But then May came ‘round, as it does, and I was in a fuege of creativity (fueled by my continuously Not Great coping skills during the month of deathiversaries). Coincidentally, out of nowhere, my obsession with Maggie Stiefvater’s the Raven Cycle reignited into a mother-trucking BONFIRE. For months prior, I’d had artistic visions of my two faves from that series, but hadn’t thought I had the materials nor skills to make them a reality. My practice and newfound desire to learn how to use the wacom tablet, however, suddenly sent me into a fanart spiral. I decided that ENOUGH was ENOUGH of keeping these ideas locked in my head to drive me nuts. If I could just EXORCISE these visions from my body, then maybe I can resume being a normal human able to function in society. My 1:30-5 hours worth of potential creative time was funneled into fan art in an attempt to just get it out and be done with it.
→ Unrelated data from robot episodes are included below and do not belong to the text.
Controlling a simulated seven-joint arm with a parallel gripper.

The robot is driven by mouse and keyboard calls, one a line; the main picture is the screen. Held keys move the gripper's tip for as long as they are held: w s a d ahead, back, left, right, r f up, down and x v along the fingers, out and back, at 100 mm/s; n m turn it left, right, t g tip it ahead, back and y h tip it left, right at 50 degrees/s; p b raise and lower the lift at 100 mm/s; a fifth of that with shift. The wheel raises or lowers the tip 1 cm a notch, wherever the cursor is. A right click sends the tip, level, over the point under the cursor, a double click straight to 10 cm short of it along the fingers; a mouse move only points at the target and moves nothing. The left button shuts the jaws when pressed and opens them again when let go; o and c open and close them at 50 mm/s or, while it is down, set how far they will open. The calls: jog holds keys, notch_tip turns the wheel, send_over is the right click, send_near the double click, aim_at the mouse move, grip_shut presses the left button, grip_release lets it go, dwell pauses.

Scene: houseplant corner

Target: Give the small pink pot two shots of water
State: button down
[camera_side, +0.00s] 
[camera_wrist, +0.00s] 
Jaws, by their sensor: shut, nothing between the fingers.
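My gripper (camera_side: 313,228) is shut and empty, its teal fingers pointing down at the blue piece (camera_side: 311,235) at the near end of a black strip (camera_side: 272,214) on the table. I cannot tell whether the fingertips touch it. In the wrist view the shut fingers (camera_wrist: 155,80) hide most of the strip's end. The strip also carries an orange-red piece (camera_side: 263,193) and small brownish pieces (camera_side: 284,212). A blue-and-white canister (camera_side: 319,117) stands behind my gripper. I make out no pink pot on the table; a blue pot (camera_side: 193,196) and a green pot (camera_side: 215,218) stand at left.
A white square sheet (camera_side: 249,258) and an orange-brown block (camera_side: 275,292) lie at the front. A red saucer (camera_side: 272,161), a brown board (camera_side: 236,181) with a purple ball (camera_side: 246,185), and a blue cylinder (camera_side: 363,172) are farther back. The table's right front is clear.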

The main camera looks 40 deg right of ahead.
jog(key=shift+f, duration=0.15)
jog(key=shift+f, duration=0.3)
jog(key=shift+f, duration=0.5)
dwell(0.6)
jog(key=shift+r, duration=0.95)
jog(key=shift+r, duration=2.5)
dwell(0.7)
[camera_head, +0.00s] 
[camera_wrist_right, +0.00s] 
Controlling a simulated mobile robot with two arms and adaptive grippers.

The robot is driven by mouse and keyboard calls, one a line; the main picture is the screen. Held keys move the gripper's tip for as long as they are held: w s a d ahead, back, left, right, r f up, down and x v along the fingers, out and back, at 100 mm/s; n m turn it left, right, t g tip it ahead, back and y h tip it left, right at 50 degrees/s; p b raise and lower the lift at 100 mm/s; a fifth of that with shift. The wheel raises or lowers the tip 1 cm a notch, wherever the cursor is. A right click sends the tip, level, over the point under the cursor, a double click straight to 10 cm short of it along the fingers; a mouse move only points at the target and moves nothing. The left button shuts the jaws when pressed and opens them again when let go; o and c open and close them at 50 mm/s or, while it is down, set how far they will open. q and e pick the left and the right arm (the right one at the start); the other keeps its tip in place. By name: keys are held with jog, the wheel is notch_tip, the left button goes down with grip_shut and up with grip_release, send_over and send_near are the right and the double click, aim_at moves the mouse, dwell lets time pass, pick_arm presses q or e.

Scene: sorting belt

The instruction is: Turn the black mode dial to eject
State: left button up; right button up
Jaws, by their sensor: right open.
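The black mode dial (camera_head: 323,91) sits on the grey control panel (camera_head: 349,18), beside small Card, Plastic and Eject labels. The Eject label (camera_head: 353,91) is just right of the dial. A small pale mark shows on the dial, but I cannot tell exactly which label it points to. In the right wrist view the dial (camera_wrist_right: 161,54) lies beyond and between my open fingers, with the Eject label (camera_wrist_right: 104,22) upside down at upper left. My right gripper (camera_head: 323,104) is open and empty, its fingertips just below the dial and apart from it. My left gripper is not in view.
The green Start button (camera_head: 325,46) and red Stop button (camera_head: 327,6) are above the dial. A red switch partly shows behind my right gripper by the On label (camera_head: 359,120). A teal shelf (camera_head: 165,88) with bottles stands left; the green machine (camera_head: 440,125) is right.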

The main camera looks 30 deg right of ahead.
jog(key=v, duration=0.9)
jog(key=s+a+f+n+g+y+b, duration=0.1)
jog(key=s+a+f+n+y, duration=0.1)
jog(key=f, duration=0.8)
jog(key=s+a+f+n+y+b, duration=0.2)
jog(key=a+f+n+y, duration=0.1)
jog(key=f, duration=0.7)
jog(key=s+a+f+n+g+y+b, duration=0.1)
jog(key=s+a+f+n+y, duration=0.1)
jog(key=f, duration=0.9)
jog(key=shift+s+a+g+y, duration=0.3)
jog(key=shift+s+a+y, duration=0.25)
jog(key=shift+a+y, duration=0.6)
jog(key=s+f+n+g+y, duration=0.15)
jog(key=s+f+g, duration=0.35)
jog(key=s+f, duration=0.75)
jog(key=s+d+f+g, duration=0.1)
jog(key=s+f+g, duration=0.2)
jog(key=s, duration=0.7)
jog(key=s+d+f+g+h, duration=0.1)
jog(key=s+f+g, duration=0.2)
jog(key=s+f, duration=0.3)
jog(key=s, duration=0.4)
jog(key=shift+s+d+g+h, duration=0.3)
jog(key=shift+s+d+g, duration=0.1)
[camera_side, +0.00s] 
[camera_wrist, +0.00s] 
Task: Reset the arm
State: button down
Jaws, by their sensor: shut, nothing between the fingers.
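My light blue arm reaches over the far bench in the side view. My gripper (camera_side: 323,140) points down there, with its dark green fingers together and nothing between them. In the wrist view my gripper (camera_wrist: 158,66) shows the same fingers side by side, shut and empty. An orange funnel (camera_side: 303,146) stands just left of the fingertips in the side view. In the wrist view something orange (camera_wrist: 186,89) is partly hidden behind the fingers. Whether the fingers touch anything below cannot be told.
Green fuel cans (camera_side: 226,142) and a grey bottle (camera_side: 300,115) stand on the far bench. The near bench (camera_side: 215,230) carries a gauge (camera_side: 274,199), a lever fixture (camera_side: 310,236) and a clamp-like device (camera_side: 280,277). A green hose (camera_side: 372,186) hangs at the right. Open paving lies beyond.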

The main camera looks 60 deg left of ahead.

Spoiler alert: the opposite happened.

I spent HOURS completing this piece that had been torturing my imagination every time I heard this song (which was often because I like it). And then I finished it, put it online (because why the heck not), and then….it just….took off? 

sarah is internet famous

For context: the most notes I had ever gotten on anything I’d ever posted to tumblr (or any social media, for that matter) was maybe, like, 10 notes. MAYBE.

This piece is at over 800. And it keeps getting more!!! What. In. The. Fresh. Hell. Is. This.  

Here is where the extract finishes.